Moreover, the Supreme Court of the United States, in affirming the Supreme Court of Arkansas ( 169 Ark. 690, 276 S.W. 1012), in Fort Smith Light Traction Co. v. Board of Improvement of Paving District, supra, 274 U.S. 387, 389, 390, 47 S. Ct. 595, 71 L. Ed. 1112, held that a street railway company, by virtue of a permit under Act No. 571 of the Acts of Arkansas 1919, acquired no contractual right to be exempted from paving costs imposed by subsequent legislation, and further held that, even if it did acquire such right, section 6, article 12 of the Constitution of Arkansas reserved to the General Assembly the power to alter the contract. The constitutional provision (article 12, § 6, Constitution of Arkansas) reads as follows: "Corporations may be formed under general laws, which laws may, from time to time, be altered or repealed. The General Assembly shall have the power to alter, revoke, or annul any charter of incorporation now existing and revocable at the adoption of this Constitution, or any that may hereafter be created, whenever, in their opinion, it may be injurious to the citizens of this State, in such manner, however, that no injustice shall be done to the corporators."
It is contended in this case that the repeal of section 13 of Act No. 571, Acts of Arkansas 1919, would be altering the appellee's franchise in such a manner as to be injurious to its "corporators." Three justices of the Supreme Court of the United States, in Frost v. Corporation Commission of Oklahoma, supra, 278 U.S. 515, 49 S. Ct. 235, 73 L. Ed. 483, were of the opinion that a similar provision of the Oklahoma Constitution would permit such repeal. The change considered in the Fort Smith Case, 274 U.S. 387, 47 S. Ct. 595, 71 L. Ed. 1112, imposed a severe hardship upon the utility, but was held to be authorized. The Supreme Court of Arkansas in that case, 169 Ark. 690, on page 694, 276 S.W. 1012, 1013, says: "In discussing the exercise of this reserved power, other courts have said that alterations in the charters must be reasonable; that they must be made in good faith; that they must be consistent with the scope and object of the act of incorporation; and that such burdens must not be imposed through oppression or wrong. We have examined the record carefully, and do not think that the burdens imposed by said Act No. 680, Acts of 1923, are unreasonable, or that they were imposed in bad faith, or through oppression and wrong. The burden laid by this act was just such a burden as the franchises imposed under which appellant operated, and with which it had complied before it surrendered them and accepted the indeterminate permit."

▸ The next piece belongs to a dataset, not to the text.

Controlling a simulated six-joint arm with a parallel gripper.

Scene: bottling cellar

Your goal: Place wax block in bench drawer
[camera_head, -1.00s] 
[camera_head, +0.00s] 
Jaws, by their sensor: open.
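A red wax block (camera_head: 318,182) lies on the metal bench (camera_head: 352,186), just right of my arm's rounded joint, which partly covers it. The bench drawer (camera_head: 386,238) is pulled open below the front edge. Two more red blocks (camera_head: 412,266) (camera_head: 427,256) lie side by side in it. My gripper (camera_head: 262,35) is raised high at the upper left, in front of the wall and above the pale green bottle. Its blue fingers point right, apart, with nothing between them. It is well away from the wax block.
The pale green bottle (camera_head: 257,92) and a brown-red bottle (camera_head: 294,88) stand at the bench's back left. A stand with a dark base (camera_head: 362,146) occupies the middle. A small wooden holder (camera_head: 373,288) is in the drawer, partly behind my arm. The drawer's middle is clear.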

It must be remembered that the repeal of section 13 of Act No. 571, Acts of Arkansas 1919, was not directed at the appellee's franchise alone. The repealing act [Act No. 124 of 1921] was general legislation affecting all such utilities and all municipalities. The effect of it was to place the appellee's predecessor in no worse a position than it had been in four days prior to the repeal, when it applied for the indeterminate permit.
Mr. Justice Holmes, in Madera Waterworks v. Madera, supra, 228 U.S. 454, 456. 33 S. Ct. 571, 57 L. Ed. 915, says: "An appeal to the 14th Amendment to protect property from a congenital defect must be vain."
Because Act No. 571 did not clearly and expressly make the conditional immunity provided by section 13 thereof a permanent part of appellee's indeterminate permit, and because of the reserved power of the General Assembly of Arkansas under the State Constitution, we think there were congenital defects in appellee's asserted contract with the state which are fatal to its claims in this suit.
The decree is reversed, and the case remanded, with directions to dismiss the bill.